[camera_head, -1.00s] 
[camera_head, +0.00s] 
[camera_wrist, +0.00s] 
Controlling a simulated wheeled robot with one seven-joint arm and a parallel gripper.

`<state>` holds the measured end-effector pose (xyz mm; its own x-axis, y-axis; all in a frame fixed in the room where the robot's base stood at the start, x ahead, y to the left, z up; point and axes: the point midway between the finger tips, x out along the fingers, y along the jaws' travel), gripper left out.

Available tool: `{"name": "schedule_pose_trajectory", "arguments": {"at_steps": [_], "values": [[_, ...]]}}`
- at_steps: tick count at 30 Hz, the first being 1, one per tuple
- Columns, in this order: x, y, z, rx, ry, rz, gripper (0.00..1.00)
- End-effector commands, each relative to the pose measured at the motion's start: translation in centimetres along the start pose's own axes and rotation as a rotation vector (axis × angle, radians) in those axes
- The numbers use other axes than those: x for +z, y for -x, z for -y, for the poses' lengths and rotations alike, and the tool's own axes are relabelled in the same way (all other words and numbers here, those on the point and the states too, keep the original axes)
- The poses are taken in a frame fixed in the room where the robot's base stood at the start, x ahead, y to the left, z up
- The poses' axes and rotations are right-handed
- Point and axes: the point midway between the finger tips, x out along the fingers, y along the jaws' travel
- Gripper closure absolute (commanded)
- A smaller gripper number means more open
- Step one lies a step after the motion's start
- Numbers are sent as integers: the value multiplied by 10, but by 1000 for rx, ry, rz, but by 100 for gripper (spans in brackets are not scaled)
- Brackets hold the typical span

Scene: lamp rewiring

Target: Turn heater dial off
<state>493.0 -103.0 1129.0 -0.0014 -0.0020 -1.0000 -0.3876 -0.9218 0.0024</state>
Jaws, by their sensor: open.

########################################

▸ WHAT TO PRODUCE: Write out the listing once more, matching it exactly.

▸ ANSWER IN FULL:
[camera_head, -1.00s] 
[camera_head, +0.00s] 
[camera_wrist, +0.00s] 
Controlling a simulated wheeled robot with one seven-joint arm and a parallel gripper.

`<state>` holds the measured end-effector pose (xyz mm; its own x-axis, y-axis; all in a frame fixed in the room where the robot's base stood at the start, x ahead, y to the left, z up; point and axes: the point midway between the finger tips, x out along the fingers, y along the jaws' travel), gripper left out.

Available tool: `{"name": "schedule_pose_trajectory", "arguments": {"at_steps": [_], "values": [[_, ...]]}}`
- at_steps: tick count at 30 Hz, the first being 1, one per tuple
- Columns, in this order: x, y, z, rx, ry, rz, gripper (0.00..1.00)
- End-effector commands, each relative to the pose measured at the motion's start: translation in centimetres along the start pose's own axes and rotation as a rotation vector (axis × angle, radians) in those axes
- The numbers use other axes than those: x for +z, y for -x, z for -y, for the poses' lengths and rotations alike, and the tool's own axes are relabelled in the same way (all other words and numbers here, those on the point and the states too, keep the original axes)
- The poses are taken in a frame fixed in the room where the robot's base stood at the start, x ahead, y to the left, z up
- The poses' axes and rotations are right-handed
- Point and axes: the point midway between the finger tips, x out along the fingers, y along the jaws' travel
- Gripper closure absolute (commanded)
- A smaller gripper number means more open
- Step one lies a step after the motion's start
- Numbers are sent as integers: the value multiplied by 10, but by 1000 for rx, ry, rz, but by 100 for gripper (spans in brackets are not scaled)
- Brackets hold the typical span

Scene: lamp rewiring

Target: Turn heater dial off
<state>493.0 -103.0 1129.0 -0.0014 -0.0020 -1.0000 -0.3876 -0.9218 0.0024</state>
Jaws, by their sensor: open.

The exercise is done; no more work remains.